Repeat exactly the lines of the entries below from the one with "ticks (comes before" through the one with "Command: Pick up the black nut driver", both ends included, and nothing else.

(EXERCISE DATA):
________________

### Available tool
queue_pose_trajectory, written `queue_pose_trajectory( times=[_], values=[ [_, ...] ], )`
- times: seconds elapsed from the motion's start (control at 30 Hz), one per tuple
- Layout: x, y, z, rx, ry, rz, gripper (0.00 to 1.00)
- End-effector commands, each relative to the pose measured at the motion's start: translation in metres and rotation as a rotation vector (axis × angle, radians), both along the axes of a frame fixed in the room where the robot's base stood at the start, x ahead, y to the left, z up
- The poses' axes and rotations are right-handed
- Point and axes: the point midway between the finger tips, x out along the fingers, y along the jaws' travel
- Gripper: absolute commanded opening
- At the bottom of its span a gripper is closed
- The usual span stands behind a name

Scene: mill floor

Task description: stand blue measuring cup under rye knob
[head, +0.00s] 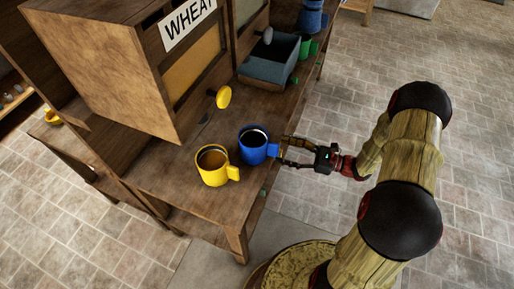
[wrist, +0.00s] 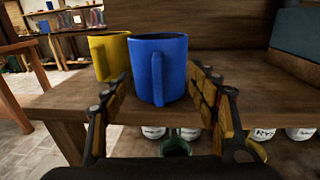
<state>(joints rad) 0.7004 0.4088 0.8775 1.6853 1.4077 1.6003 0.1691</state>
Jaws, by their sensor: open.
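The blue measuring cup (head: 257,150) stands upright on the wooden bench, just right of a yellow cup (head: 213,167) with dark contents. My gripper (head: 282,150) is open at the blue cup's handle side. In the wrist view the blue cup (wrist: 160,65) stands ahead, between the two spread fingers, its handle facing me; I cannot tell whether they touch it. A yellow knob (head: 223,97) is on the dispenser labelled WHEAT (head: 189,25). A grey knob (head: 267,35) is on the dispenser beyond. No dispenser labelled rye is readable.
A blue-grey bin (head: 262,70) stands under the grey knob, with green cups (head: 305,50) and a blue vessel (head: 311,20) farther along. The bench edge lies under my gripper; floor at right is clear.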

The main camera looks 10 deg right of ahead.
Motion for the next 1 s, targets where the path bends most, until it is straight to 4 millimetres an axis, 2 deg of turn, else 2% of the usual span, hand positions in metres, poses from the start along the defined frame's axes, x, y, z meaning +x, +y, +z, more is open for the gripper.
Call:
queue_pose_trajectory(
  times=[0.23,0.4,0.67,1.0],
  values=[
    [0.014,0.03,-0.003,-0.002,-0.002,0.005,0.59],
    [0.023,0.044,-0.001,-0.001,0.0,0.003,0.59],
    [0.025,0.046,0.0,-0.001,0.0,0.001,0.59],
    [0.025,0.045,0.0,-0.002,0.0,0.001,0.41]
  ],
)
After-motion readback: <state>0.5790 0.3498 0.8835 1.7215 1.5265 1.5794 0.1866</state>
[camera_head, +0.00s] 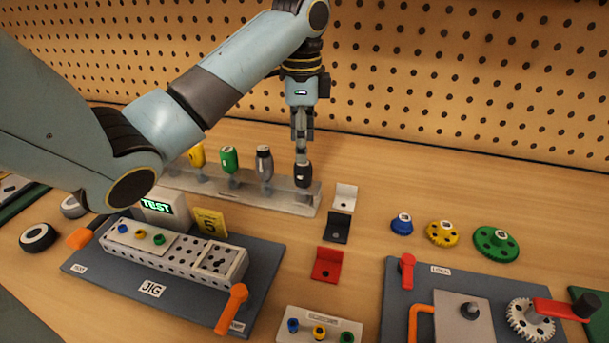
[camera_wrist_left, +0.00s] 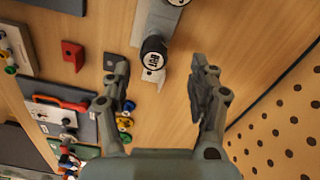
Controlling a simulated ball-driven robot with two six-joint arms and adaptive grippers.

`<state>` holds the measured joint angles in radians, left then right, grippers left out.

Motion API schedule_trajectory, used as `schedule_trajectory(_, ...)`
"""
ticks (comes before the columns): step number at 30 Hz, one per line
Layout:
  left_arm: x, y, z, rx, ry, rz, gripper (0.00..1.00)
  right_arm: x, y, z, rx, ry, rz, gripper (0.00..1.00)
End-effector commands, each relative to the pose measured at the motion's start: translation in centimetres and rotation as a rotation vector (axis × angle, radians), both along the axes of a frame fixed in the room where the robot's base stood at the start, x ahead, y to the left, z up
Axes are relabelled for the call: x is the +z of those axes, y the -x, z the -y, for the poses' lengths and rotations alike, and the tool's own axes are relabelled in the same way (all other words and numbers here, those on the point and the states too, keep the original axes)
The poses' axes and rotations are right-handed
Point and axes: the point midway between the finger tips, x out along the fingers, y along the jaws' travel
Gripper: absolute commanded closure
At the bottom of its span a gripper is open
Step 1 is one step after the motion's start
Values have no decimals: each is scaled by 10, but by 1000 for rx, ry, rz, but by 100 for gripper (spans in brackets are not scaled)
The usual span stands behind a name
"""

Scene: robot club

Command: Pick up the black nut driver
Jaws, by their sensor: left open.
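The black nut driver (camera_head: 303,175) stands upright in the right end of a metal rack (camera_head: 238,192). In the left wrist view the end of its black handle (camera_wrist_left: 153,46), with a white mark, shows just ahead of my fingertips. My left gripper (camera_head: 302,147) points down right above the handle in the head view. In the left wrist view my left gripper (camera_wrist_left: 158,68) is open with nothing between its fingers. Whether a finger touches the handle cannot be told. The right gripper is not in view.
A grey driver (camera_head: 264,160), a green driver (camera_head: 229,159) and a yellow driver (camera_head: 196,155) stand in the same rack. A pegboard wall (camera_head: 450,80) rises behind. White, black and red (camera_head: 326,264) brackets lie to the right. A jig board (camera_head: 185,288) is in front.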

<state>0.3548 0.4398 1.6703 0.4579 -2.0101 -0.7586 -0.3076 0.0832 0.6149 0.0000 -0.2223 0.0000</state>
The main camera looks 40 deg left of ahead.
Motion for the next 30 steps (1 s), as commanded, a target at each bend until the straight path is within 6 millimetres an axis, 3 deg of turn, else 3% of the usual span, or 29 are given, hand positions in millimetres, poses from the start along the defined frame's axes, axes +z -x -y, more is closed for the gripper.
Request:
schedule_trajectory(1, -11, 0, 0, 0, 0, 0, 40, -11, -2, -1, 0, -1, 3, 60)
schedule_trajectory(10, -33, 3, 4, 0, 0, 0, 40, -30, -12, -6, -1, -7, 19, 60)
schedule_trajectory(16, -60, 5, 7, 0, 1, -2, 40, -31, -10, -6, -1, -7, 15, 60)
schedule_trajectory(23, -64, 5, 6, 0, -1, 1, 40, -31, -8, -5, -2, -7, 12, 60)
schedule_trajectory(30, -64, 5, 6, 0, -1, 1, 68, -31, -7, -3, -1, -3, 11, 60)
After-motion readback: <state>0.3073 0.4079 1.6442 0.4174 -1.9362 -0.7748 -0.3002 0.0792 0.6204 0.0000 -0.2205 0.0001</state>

________________

(RESULT FOR THIS TASK):
ticks (comes before the columns): step number at 30 Hz, one per line
Layout:
  left_arm: x, y, z, rx, ry, rz, gripper (0.00..1.00)
  right_arm: x, y, z, rx, ry, rz, gripper (0.00..1.00)
End-effector commands, each relative to the pose measured at the motion's start: translation in centimetres and rotation as a rotation vector (axis × angle, radians), both along the axes of a frame fixed in the room where the robot's base stood at the start, x ahead, y to the left, z up
Axes are relabelled for the call: x is the +z of those axes, y the -x, z the -y, for the poses' lengths and rotations alike, and the tool's own axes are relabelled in the same way (all other words and numbers here, those on the point and the states too, keep the original axes)
The poses' axes and rotations are right-handed
Point and axes: the point midway between the finger tips, x out along the fingers, y along the jaws' travel
Gripper: absolute commanded closure
At the bottom of its span a gripper is open
Step 1 is one step after the motion's start
Values have no decimals: each is scaled by 10, but by 1000 for rx, ry, rz, but by 100 for gripper (spans in brackets are not scaled)
The usual span stands behind a name
"""

Scene: robot club

Command: Pick up the black nut driver

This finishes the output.